Work instructions
Repeat all the material exactly; pictures stay out of your copy.

Supplied material
◇ ◇ ◇ ◇ ◇

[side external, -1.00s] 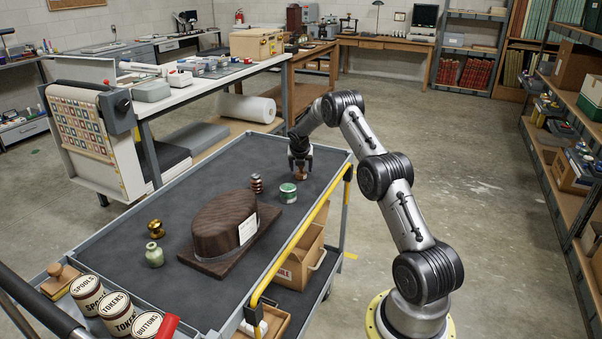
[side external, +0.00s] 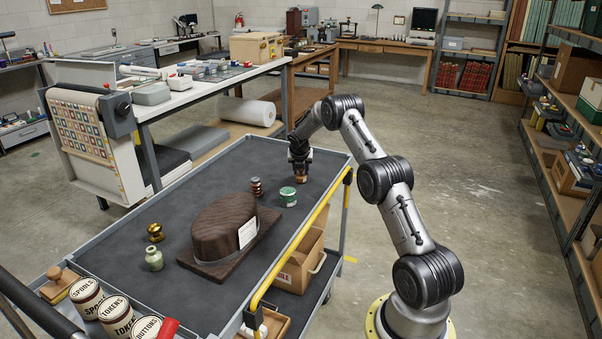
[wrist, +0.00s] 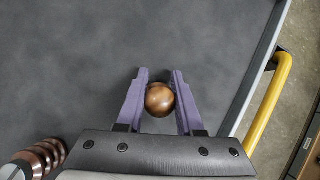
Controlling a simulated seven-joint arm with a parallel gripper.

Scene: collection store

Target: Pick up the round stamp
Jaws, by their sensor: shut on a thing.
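The round stamp (side external: 302,179) is at the far right end of the cart's dark top. Its round brown wooden knob (wrist: 159,99) shows from above in the wrist view. My gripper (side external: 300,172) points down over it and is shut on the knob, with one purple finger on each side in the wrist view (wrist: 160,92). The stamp's base is hidden under the knob in the wrist view. In the side view it sits at or very near the mat; I cannot tell whether it touches.
A brown ribbed spool (side external: 256,187) and a green tin (side external: 288,196) stand close by. A brown hat-shaped block (side external: 225,228), a brass piece (side external: 155,232) and a pale green jar (side external: 153,257) are farther left. A yellow rail (wrist: 268,110) runs along the cart's right edge.

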◇ ◇ ◇ ◇ ◇

Response
[side external, -1.00s] 
[side external, +0.00s] 
[wrist, +0.00s] 
Controlling a simulated seven-joint arm with a parallel gripper.

Scene: collection store

Target: Pick up the round stamp
Jaws, by their sensor: shut on a thing.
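The round stamp (side external: 302,179) is at the far right end of the cart's dark top. Its round brown wooden knob (wrist: 159,99) shows from above in the wrist view. My gripper (side external: 300,172) points down over it and is shut on the knob, with one purple finger on each side in the wrist view (wrist: 160,92). The stamp's base is hidden under the knob in the wrist view. In the side view it sits at or very near the mat; I cannot tell whether it touches.
A brown ribbed spool (side external: 256,187) and a green tin (side external: 288,196) stand close by. A brown hat-shaped block (side external: 225,228), a brass piece (side external: 155,232) and a pale green jar (side external: 153,257) are farther left. A yellow rail (wrist: 268,110) runs along the cart's right edge.

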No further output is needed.